How Is Market Confidence?

This week, several key events have unfolded around the trade war narrative. Initially, new threats were directed at Europe, followed by reports that the White House is engaged in a legal dispute over tariff enforcement. These developments have added to the uncertainty about the near-term outlook of the conflict.

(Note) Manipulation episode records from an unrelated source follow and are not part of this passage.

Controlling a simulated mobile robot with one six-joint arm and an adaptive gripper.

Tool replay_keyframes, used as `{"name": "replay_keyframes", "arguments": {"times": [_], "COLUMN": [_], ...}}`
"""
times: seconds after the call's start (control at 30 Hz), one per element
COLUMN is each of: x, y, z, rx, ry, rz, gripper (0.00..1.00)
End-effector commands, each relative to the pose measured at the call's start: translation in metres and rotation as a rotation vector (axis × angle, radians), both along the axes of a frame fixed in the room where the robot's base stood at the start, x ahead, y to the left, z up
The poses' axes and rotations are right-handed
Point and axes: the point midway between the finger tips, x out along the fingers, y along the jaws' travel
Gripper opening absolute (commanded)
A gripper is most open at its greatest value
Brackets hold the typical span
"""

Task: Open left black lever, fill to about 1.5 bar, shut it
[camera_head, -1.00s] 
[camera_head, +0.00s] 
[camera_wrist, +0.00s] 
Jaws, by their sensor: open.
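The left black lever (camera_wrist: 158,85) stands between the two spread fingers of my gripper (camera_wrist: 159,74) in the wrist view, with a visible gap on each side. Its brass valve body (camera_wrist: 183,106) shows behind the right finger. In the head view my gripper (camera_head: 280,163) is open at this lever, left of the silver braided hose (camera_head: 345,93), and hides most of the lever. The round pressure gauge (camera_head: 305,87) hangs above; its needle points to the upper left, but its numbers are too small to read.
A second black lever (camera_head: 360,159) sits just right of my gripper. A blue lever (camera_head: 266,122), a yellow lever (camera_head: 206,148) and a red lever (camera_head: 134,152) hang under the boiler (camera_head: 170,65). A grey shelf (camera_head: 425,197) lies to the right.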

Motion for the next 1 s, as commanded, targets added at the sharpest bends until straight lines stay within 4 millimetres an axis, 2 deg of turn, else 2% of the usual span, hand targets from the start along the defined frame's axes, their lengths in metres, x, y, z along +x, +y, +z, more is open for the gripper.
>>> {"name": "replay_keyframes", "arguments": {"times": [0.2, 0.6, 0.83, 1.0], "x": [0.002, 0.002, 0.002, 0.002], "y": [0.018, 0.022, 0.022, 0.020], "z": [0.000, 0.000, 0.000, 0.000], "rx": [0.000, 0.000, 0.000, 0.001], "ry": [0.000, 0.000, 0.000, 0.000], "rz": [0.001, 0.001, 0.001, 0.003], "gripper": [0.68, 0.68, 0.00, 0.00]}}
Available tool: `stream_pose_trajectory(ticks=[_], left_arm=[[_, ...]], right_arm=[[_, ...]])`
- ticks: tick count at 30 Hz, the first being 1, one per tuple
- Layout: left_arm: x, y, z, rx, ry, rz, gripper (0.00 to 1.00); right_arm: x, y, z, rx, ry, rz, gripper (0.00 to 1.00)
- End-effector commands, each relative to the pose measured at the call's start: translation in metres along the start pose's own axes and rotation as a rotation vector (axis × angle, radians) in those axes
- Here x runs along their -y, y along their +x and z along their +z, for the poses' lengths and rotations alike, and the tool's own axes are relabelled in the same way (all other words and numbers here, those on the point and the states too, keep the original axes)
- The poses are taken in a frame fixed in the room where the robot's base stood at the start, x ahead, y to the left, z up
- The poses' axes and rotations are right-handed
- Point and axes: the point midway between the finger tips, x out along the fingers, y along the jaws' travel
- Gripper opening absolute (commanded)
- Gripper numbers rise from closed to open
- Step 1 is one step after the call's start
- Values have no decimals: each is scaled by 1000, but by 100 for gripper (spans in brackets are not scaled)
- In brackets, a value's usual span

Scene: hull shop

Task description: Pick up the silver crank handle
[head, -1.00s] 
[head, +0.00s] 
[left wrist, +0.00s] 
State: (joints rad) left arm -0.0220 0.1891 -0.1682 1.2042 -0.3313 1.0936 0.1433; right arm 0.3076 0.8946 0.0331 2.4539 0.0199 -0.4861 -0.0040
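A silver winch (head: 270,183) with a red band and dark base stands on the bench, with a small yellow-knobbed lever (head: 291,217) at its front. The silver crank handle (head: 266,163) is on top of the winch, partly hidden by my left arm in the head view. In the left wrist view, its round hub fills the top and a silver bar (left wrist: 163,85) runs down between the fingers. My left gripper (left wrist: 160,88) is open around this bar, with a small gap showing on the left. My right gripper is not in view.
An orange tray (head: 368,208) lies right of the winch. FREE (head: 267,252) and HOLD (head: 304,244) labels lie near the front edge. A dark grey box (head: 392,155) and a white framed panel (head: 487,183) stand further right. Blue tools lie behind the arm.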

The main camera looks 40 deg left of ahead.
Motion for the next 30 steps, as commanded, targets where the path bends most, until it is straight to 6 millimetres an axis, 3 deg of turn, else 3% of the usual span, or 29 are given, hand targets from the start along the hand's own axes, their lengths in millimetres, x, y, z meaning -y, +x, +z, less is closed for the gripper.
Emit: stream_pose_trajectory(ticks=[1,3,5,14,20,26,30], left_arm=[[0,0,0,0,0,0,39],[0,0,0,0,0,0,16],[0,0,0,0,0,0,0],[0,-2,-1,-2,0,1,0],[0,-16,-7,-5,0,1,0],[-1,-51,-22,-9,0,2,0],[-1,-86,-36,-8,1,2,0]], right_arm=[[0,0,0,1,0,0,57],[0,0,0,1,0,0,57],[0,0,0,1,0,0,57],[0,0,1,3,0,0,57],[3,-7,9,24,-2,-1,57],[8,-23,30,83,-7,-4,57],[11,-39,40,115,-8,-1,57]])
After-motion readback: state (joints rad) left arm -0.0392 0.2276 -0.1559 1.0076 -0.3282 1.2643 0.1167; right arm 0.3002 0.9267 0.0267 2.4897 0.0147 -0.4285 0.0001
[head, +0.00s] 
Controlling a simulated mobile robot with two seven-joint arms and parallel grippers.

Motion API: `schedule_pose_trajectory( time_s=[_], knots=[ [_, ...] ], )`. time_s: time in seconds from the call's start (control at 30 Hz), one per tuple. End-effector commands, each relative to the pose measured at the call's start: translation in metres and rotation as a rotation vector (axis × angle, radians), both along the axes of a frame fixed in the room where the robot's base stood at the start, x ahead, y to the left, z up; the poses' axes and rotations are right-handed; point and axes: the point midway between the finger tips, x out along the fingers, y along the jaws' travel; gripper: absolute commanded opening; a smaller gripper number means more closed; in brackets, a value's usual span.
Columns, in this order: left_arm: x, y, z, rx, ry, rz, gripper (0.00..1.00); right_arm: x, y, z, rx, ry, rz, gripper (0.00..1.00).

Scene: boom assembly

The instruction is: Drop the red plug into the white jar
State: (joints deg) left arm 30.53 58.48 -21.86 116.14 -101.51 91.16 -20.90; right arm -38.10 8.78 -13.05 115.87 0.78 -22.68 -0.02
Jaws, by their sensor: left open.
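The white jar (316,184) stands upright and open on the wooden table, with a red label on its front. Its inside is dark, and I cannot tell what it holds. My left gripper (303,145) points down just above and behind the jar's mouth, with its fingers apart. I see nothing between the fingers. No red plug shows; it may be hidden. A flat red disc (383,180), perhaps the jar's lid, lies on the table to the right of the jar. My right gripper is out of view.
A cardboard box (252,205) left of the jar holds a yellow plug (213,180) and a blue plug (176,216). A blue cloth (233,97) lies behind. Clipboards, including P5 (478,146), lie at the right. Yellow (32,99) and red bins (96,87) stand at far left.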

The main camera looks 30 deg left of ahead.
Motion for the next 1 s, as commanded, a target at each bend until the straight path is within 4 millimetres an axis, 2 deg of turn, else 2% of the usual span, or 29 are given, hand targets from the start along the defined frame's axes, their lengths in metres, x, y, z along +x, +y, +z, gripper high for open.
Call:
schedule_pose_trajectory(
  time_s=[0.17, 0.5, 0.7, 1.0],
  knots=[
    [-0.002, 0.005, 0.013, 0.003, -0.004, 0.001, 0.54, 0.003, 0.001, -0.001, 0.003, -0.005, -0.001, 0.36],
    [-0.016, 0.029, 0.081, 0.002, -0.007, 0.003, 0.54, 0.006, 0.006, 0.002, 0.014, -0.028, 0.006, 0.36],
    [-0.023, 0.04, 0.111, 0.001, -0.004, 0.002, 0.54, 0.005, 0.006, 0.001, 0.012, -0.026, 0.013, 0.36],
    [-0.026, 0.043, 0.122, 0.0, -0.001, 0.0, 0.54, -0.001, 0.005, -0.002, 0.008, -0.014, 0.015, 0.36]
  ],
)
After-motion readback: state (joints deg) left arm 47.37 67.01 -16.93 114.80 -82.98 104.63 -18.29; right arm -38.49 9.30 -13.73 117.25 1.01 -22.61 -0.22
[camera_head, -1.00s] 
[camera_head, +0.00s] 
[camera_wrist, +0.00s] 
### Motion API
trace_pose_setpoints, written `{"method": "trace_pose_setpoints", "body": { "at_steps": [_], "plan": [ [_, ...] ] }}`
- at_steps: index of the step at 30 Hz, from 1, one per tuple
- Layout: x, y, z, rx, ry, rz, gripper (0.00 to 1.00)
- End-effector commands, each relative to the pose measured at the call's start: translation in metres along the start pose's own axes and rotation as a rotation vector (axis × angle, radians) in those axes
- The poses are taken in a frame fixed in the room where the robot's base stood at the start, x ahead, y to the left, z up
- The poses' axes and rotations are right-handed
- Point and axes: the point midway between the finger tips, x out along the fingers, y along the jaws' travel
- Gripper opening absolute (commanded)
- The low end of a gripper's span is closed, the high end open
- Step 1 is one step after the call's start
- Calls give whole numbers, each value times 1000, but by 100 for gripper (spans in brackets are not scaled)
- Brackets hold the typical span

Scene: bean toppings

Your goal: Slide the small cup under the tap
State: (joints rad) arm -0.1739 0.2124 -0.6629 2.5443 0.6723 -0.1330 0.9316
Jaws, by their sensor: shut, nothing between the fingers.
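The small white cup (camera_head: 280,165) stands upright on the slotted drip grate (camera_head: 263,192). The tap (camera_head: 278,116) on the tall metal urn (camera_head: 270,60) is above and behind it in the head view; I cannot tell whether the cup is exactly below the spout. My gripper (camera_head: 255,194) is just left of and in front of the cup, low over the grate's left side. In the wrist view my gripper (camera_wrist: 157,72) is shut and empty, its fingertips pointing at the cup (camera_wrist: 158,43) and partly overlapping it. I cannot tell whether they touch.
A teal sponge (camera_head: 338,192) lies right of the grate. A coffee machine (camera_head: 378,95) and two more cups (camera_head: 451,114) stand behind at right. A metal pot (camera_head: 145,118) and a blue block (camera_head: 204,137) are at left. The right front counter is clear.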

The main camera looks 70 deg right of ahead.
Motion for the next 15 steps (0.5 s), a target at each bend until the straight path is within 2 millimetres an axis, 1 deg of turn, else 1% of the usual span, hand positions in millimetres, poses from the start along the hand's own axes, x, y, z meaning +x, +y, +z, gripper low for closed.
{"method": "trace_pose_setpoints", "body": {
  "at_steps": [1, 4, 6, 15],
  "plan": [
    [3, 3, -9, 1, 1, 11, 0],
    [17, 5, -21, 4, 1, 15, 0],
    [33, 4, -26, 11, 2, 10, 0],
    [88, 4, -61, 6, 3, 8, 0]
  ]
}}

As a result, confidence appears to have weakened in the crypto market as well. The Crypto Fear & Greed Index is currently at 65, approaching the “neutral” zone after nearly touching “extreme greed”. This decline reflects a notable drop in confidence over recent sessions, which has contributed to the price stagnation of Bitcoin, preventing it from reaching new highs.

COINMARKET0528

Source: Coinmarketcap

If the index continues to decline, this could reflect a progressive rise in selling positions, further reducing confidence and reinforcing the current bearish bias in BTC’s short-term trend.

 

Bitcoin Technical Outlook

BTCUSD_2025-05-29_13-04-25

Source: StoneX, Tradingview

 

  • Uptrend Channel at Risk: Since early April, Bitcoin has held a solid upward channel, with price action remaining above the psychological $100,000 level. However, the recent bearish bias has led the price to test the lower boundary of the channel, and if selling pressure continues, it could break this structure and pave the way for a more pronounced downtrend in the short term.

     

  • RSI: The Relative Strength Index (RSI) has exited the overbought zone (above 70) and is now showing a consistently downward slope, suggesting a pause in bullish momentum. If the RSI continues to fall toward the 50 level, it could further highlight the lack of clear direction around current all-time highs.

 

Key Levels:

 

  • 110,000 – Main Resistance: This level corresponds to the latest all-time high. Sustained movement above it could reaffirm the bullish trend and open the door to a new buying phase.

     

  • 107,000 – Immediate Barrier: A nearby resistance zone. Continued price action below this level could support further selling pressure in the coming sessions.

     

  • 100,000 – Key Support: A psychological support level, aligned with previous consolidation zones. A sustained drop to this level could trigger a new bearish trend.